Si le préfixe « alter- » jouit d’un privilège axiologique évident, illustré par un usage qui dépasse les communautés politiques, il peut donc aussi s’inscrire dans une phase de sanction et de jugement négatif. L’identification de la valeur axiologique à accorder au préfixe et aux dérivés auxquels il donne naissance est définie par le lecteur au regard du contrat qui le lie à son quotidien. C’est dans la relation entre le journaliste et son lecteur que le nouvel horizon utopique que vise à établir l’usage du préfixe peur être défini et être reconnu. Le discours de l’alternative est un discours accueillant au sens où il s’offre facilement, parfois même à des usages contradictoires.
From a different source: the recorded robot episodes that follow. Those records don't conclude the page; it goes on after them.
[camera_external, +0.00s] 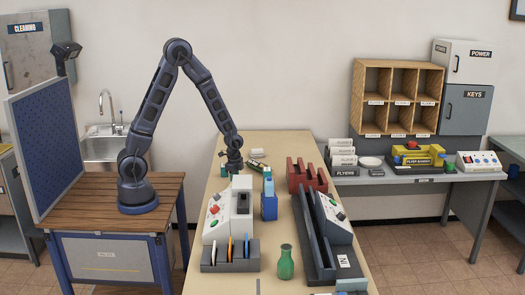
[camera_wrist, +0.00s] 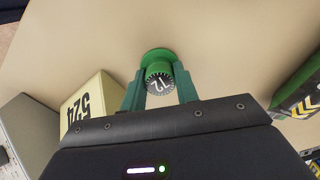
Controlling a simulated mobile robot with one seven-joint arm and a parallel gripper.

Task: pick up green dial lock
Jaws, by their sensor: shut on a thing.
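The green dial lock (camera_wrist: 158,56) shows in the wrist view, with a round green body and a black dial face with white numerals. My gripper (camera_wrist: 160,82) has its green fingers on either side of the dial and is shut on it. I cannot tell whether the lock touches the tabletop. In the external view my gripper (camera_external: 234,168) is low over the far left part of the long table (camera_external: 290,145). The lock is too small to make out clearly there.
A cream block marked 524 (camera_wrist: 92,100) stands close left of my fingers. A green item with yellow-black stripes (camera_wrist: 300,92) lies to the right. Nearer the external camera stand a white control box (camera_external: 218,215), blue holder (camera_external: 269,205), red rack (camera_external: 306,177) and green vase (camera_external: 286,263).

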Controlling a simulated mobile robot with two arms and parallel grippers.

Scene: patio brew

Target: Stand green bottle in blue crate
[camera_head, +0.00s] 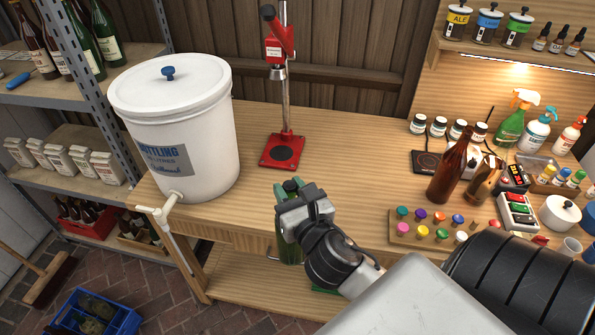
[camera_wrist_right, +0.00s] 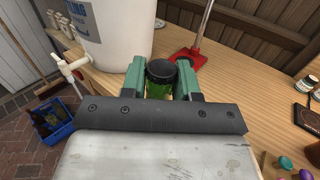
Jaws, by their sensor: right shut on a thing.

Si « l’imaginaire est l’ensemble des utopies politiques »778, le discours de l’alternative est l’affirmation d’un renouvellement possible de cet imaginaire, indéfini idéologiquement.

Notes
770.

MOIRAND 2007

771.

FOUCAULT Michel, L’ordre du discours, Paris : Gallimard, 1971

772.

BERTHO Alain, « L’autre monde ici et maintenant. L’altermondialisme est-il un avenir ?, Mouvements, n°47-48, p. 109-194, 2006, p. 191

773.

LÖWY Michel, « Négativité et utopie du mouvement altermondialiste », Contretemps, n°11, p. 44-50, 2004

774.

TOURAINE Alain, Production de la société, Editions du Seuil, Paris, 1973

775.

« Le Pen se voit en finale contre Jospin », 04-03-06, Le Figaro

776.

« Voyage en ballon rond » [« Débats et opinions » par Sébastien Le Fol, François Simon, Nicolas d'Estienne d'Orve et Laurence Haloche], 07-02-04, Le Figaro

777.

infra, p.270 [« Comment Bayrou l’« insoumis » pourrait priver Sarkozy du soutien des classes supérieures » [« Débats et opinions », par Charles Jaigu], 12-03-07, Le Figaro]

778.

LAMIZET Bernard, « Sémiotique des identités politiques dans les espaces publics démocratiques », Actes du 8e congrès de l’Association française de science politique (14-16 septembre, Lyon), 2005. En ligne. URL : www.afsp.msh-paris.fr/archives/congreslyon2005/communications/tr2/lamizet.pdf . Consulté le 23 juin 2006.